**Description of the task**
Return the whole listing, line for line, without the pictures in it.
[Start of Extracted records]
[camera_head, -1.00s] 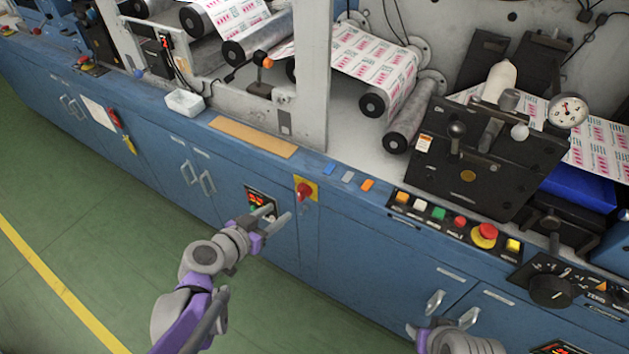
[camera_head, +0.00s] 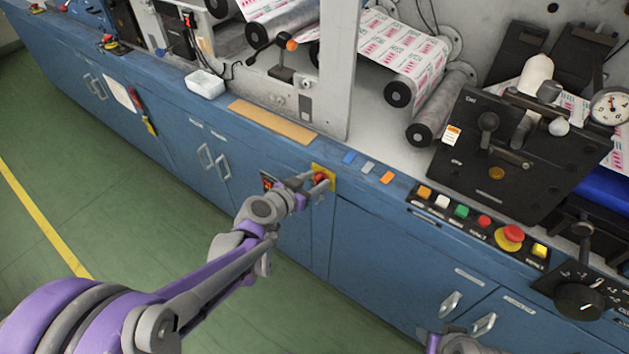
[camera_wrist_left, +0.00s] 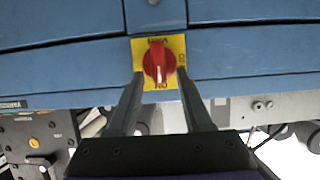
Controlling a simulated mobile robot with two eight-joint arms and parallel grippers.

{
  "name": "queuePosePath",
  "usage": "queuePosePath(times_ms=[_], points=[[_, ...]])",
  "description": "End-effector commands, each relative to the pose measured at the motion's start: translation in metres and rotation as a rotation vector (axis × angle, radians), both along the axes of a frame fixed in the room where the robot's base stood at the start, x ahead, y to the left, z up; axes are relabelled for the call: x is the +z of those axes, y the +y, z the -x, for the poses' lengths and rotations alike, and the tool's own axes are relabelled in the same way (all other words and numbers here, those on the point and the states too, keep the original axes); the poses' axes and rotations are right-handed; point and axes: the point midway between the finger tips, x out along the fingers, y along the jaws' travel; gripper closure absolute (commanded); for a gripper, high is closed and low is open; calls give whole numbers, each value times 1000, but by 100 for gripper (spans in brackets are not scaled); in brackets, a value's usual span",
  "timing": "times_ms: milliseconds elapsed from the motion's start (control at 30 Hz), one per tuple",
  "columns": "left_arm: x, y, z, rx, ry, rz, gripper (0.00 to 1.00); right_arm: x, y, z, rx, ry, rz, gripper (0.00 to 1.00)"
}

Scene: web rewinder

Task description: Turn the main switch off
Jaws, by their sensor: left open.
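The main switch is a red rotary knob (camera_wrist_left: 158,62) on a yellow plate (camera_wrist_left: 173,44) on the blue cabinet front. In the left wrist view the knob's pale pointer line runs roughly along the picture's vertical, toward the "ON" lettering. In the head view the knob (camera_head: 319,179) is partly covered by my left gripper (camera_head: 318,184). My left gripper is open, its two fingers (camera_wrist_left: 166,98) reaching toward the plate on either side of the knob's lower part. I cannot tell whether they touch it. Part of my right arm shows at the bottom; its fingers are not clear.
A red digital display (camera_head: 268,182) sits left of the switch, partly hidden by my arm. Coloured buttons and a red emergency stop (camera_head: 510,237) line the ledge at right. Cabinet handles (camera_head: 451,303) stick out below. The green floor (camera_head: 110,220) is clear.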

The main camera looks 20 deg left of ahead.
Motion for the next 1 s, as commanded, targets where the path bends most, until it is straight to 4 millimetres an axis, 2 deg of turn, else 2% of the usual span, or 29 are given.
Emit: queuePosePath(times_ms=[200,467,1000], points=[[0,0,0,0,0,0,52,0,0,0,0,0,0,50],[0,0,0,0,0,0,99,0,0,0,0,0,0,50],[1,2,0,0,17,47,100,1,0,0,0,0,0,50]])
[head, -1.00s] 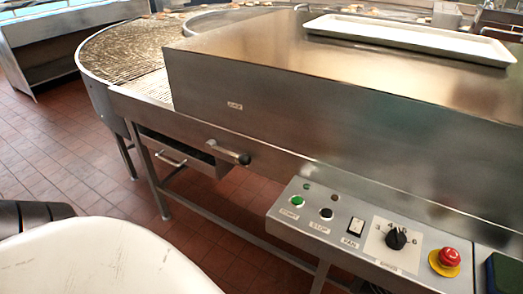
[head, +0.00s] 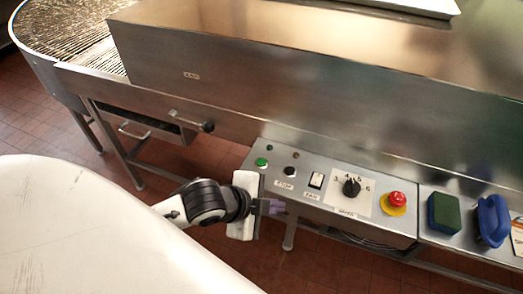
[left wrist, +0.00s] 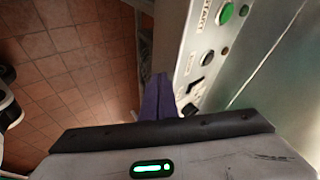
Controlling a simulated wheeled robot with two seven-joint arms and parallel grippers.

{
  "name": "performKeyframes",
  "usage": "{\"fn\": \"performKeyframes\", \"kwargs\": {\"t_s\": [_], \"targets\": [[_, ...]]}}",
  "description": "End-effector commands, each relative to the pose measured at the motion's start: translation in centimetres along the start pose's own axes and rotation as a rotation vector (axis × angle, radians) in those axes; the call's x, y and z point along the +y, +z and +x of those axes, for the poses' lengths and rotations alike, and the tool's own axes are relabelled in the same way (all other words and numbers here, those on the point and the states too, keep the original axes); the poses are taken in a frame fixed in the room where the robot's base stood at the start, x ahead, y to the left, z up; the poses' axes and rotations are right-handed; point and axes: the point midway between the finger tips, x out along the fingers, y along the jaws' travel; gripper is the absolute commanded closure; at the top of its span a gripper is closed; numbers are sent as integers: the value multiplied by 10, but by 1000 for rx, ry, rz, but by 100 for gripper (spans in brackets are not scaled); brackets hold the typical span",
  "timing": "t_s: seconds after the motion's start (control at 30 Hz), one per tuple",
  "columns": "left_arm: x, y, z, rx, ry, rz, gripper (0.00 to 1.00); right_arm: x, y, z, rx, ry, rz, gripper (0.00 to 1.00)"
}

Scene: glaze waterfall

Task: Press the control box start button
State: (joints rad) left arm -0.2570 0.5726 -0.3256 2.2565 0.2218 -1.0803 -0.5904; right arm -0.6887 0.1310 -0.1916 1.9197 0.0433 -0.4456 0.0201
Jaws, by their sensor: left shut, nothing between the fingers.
[End of Extracted records]
**Worked answer**
[camera_head, -1.00s] 
[camera_head, +0.00s] 
[camera_wrist_left, +0.00s] 
Controlling a simulated mobile robot with two eight-joint arms and parallel grippers.

{
  "name": "queuePosePath",
  "usage": "queuePosePath(times_ms=[_], points=[[_, ...]])",
  "description": "End-effector commands, each relative to the pose measured at the motion's start: translation in metres and rotation as a rotation vector (axis × angle, radians), both along the axes of a frame fixed in the room where the robot's base stood at the start, x ahead, y to the left, z up; axes are relabelled for the call: x is the +z of those axes, y the +y, z the -x, for the poses' lengths and rotations alike, and the tool's own axes are relabelled in the same way (all other words and numbers here, those on the point and the states too, keep the original axes); the poses' axes and rotations are right-handed; point and axes: the point midway between the finger tips, x out along the fingers, y along the jaws' travel; gripper closure absolute (commanded); for a gripper, high is closed and low is open; calls give whole numbers, each value times 1000, but by 100 for gripper (spans in brackets are not scaled); in brackets, a value's usual span",
  "timing": "times_ms: milliseconds elapsed from the motion's start (control at 30 Hz), one per tuple",
  "columns": "left_arm: x, y, z, rx, ry, rz, gripper (0.00 to 1.00); right_arm: x, y, z, rx, ry, rz, gripper (0.00 to 1.00)"
}

Scene: web rewinder

Task description: Turn the main switch off
Jaws, by their sensor: left open.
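The main switch is a red rotary knob (camera_wrist_left: 158,62) on a yellow plate (camera_wrist_left: 173,44) on the blue cabinet front. In the left wrist view the knob's pale pointer line runs roughly along the picture's vertical, toward the "ON" lettering. In the head view the knob (camera_head: 319,179) is partly covered by my left gripper (camera_head: 318,184). My left gripper is open, its two fingers (camera_wrist_left: 166,98) reaching toward the plate on either side of the knob's lower part. I cannot tell whether they touch it. Part of my right arm shows at the bottom; its fingers are not clear.
A red digital display (camera_head: 268,182) sits left of the switch, partly hidden by my arm. Coloured buttons and a red emergency stop (camera_head: 510,237) line the ledge at right. Cabinet handles (camera_head: 451,303) stick out below. The green floor (camera_head: 110,220) is clear.

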The main camera looks 20 deg left of ahead.
Motion for the next 1 s, as commanded, targets where the path bends most, until it is straight to 4 millimetres an axis, 2 deg of turn, else 2% of the usual span, or 29 are given.
Emit: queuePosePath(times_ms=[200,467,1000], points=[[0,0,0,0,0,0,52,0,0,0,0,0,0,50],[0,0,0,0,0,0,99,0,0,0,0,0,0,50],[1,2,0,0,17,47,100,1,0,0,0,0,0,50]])
[head, -1.00s] 
[head, +0.00s] 
[left wrist, +0.00s] 
Controlling a simulated wheeled robot with two seven-joint arms and parallel grippers.

{
  "name": "performKeyframes",
  "usage": "{\"fn\": \"performKeyframes\", \"kwargs\": {\"t_s\": [_], \"targets\": [[_, ...]]}}",
  "description": "End-effector commands, each relative to the pose measured at the motion's start: translation in centimetres along the start pose's own axes and rotation as a rotation vector (axis × angle, radians) in those axes; the call's x, y and z point along the +y, +z and +x of those axes, for the poses' lengths and rotations alike, and the tool's own axes are relabelled in the same way (all other words and numbers here, those on the point and the states too, keep the original axes); the poses are taken in a frame fixed in the room where the robot's base stood at the start, x ahead, y to the left, z up; the poses' axes and rotations are right-handed; point and axes: the point midway between the finger tips, x out along the fingers, y along the jaws' travel; gripper is the absolute commanded closure; at the top of its span a gripper is closed; numbers are sent as integers: the value multiplied by 10, but by 1000 for rx, ry, rz, but by 100 for gripper (spans in brackets are not scaled); brackets hold the typical span",
  "timing": "t_s: seconds after the motion's start (control at 30 Hz), one per tuple",
  "columns": "left_arm: x, y, z, rx, ry, rz, gripper (0.00 to 1.00); right_arm: x, y, z, rx, ry, rz, gripper (0.00 to 1.00)"
}

Scene: glaze waterfall

Task: Press the control box start button
State: (joints rad) left arm -0.2570 0.5726 -0.3256 2.2565 0.2218 -1.0803 -0.5904; right arm -0.6887 0.1310 -0.1916 1.9197 0.0433 -0.4456 0.0201
Jaws, by their sensor: left shut, nothing between the fingers.

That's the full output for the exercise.